Former Falcon to join All-America Hall of Fame
Lance Pilch rounds the bases during a U.S. Air Force Academy baseball game in the early '90s. Now a major, he has been selected for induction in the College Sports Information Directors of America Academic All-America Hall of Fame. (U.S. Air Force photo)
6/27/2007 - U.S. AIR FORCE ACADEMY, Colo. (AFPN) -- A 1993 graduate of the U.S. Air Force Academy will be inducted into the College Sports Information Directors of America Academic All-America Hall of Fame at the 20th annual induction banquet July 1 in San Diego.
Maj. Lance Pilch is the sixth academy graduate to be inducted into the Hall of Fame, joining Brock Strom, Rich Mayo, Chad Hennings, Michelle Johnson and Chris Howard.
The academy has more inductees into the Academic Hall of Fame than any other school.
A two-time Academic All-American (1992 and 1993), Major Pilch earned his bachelor's degree in electrical engineering. He later earned a master's from the University of Michigan Ross School of Business in 2006 with high academic distinction.
A co-captain of the 1993 Falcon baseball team, he was a three-year letter winner and two-year starter in the outfield. His 11 career triples are seventh in Air Force history.
In 1992, he spent the majority of the season with a batting average over .400 and finished with a .361 average and a team-high 12 stolen bases. As a senior, he hit .315 and tied a then-school record with eight triples. That season, he also helped guide the team to a 28-22 record, the team's first winning season in nine years and a school record 21 home wins.
After graduating from the academy, he completed pilot training and began flying the F-16 Fighting Falcon. He built an F-16 squadron from the ground up at Cannon Air Force Base, N.M. In 1996 and 1997, he was named the best wingman and, in 1998, the best flight lead.
He was the No. 1 graduate out of the Air Force Weapons School in 2001 and was the worldwide No. 1 F-16 pilot in 2002. Major Pilch was one of only seven pilots in the world who was hand-selected to fly and teach in the Air Force's newest plane, the F-22 Raptor. He was one of only three pilots in the world qualified to fly the F-16, F-15 Eagle and the F-22 and was chosen to brief the Air Force chief of staff on the $43 billion F-22 program in October 2003.

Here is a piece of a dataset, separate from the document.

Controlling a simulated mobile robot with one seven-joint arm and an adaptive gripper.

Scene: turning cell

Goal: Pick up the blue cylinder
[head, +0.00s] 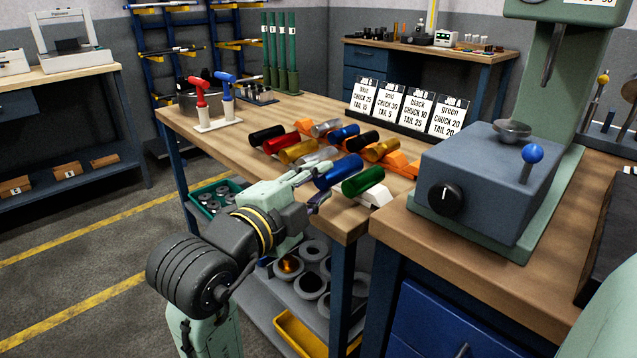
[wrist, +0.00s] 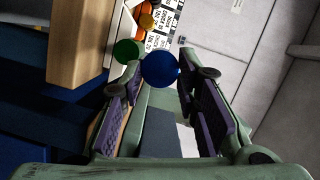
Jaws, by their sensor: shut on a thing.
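A blue cylinder (head: 337,172) lies on its side above the near end of the workbench in the head view. My gripper (head: 312,186) reaches it from the front left, and its fingers are shut on the end nearest me. In the wrist view, the round blue end face (wrist: 160,69) sits between the two fingertips. I cannot tell whether the cylinder is clear of its support. A second blue cylinder (head: 344,134) lies farther back among the other cylinders.
A green cylinder (head: 363,181) is close on the right, also seen in the wrist view (wrist: 126,50). Gold (head: 298,151), black, red and silver cylinders lie behind. Label cards (head: 404,105) stand at the back. A grey-blue machine (head: 490,180) stands right.

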Major Pilch has been selected for lieutenant colonel two years early. He has flown in combat in Iraq and has more than 2,000 total flying hours. In 2005 he led the Super Bowl fly-by, the first ever joint fly-by between the F-22 and Navy aircraft. He has also been selected for several flyovers, including the 2007 Daytona 500. He is currently an F-22 pilot at Tyndall AFB, Fla., and supervises 170 military, contractors and civilians and more than $30 million in assets.
Originally from Stockton, N.J., Major Pilch has been active in the community, speaking at numerous elementary and high schools about being an officer and pilot in the Air Force and the importance of education. He has also volunteered with Habitat for Humanity and with FOCUS HOPE, delivering food to needy families in inner-city Detroit.

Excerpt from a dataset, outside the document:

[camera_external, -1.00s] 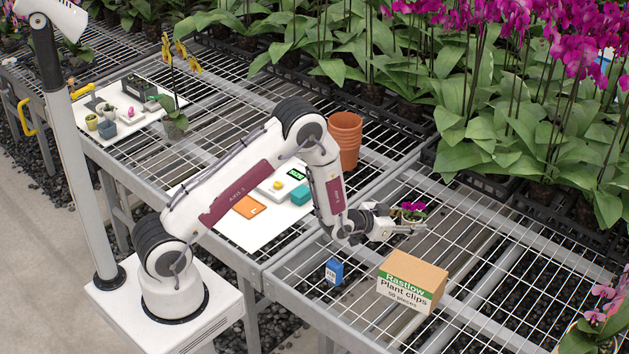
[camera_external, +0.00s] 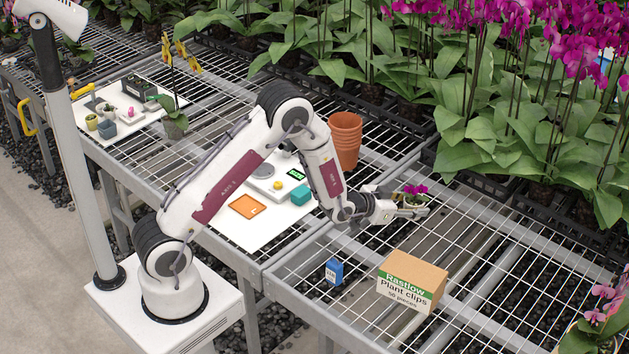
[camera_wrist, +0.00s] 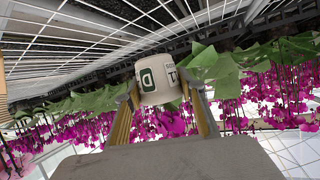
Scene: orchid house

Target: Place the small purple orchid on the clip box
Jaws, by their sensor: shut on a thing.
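The small purple orchid (camera_external: 416,190) stands upright in a small pale pot (camera_external: 414,201). My gripper (camera_external: 410,208) is shut on the pot and holds it above the wire bench, behind the clip box. The clip box (camera_external: 409,280) is a brown cardboard box with a green and white label, on the wire bench in front of the gripper. Its top is bare.
Stacked terracotta pots (camera_external: 346,140) stand behind the arm. A white board (camera_external: 262,238) with an orange square and a scale lies to the left. Dense tall orchids (camera_external: 500,100) fill the back.

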"I am honored to represent the U.S. Air Force Academy and the United States Air Force in the Academic All-America Hall of Fame," Major Pilch said.

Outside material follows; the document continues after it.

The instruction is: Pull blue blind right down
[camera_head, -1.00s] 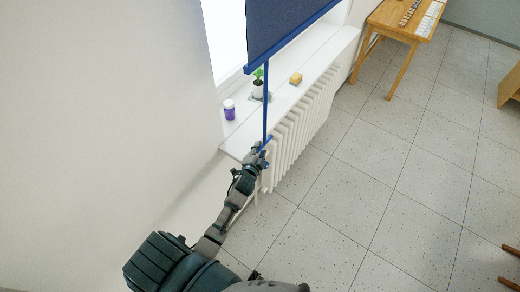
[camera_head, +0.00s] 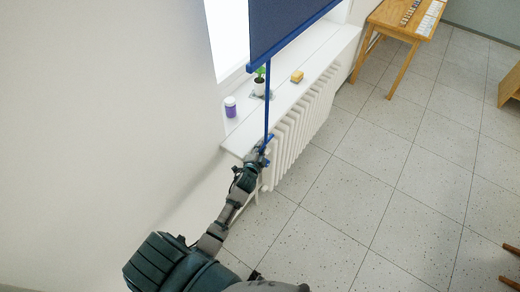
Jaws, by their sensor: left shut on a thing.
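The blue blind (camera_head: 290,28) hangs over the window at the top, its lower bar above the window sill. My left gripper (camera_head: 261,152) is shut on the rod's lower end, just in front of the sill's edge; the fingers are small and partly hidden. My right gripper is out of view.
The white window sill (camera_head: 290,88) carries a purple jar (camera_head: 230,108), a potted plant (camera_head: 259,85) and a yellow sponge-like block (camera_head: 297,77). A white radiator (camera_head: 300,130) is below.

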"When you are part of a great team, individual awards take care of themselves. I was fortunate to be on the USAFA baseball team from 1991 to 1993, and it was a tremendous experience," he said. "I have seen similar teamwork throughout my career in the Air Force, epitomized by Airmen willing to die for their country. Being inducted into the Hall of Fame is a direct result of my teammates on the Air Force baseball team and my fellow Airmen today."
Major Pilch is joined in the Class of 2007 by Julie Foudy (Stanford University, class of 1993), Joe Girardi (Northwestern University, class of 1986), Dr. Amy (Sullivan) Nordmann (Washington University in St. Louis, class of 1994) and Steve Smith (Stanford University, class of 1980).
The inductees will join 93 previous inductees since the CoSIDA Academic All-American Hall of Fame held its first induction in 1988. CoSIDA established the Hall of Fame to honor former college student-athletes who have excelled in their professions and made substantial contributions to their communities. To be eligible for the Hall of Fame, a candidate either had to be an Academic All-American team member who graduate at least 10 years ago, or fall into the honorary category, as was the case with Smith, a former All-America water polo player at Stanford.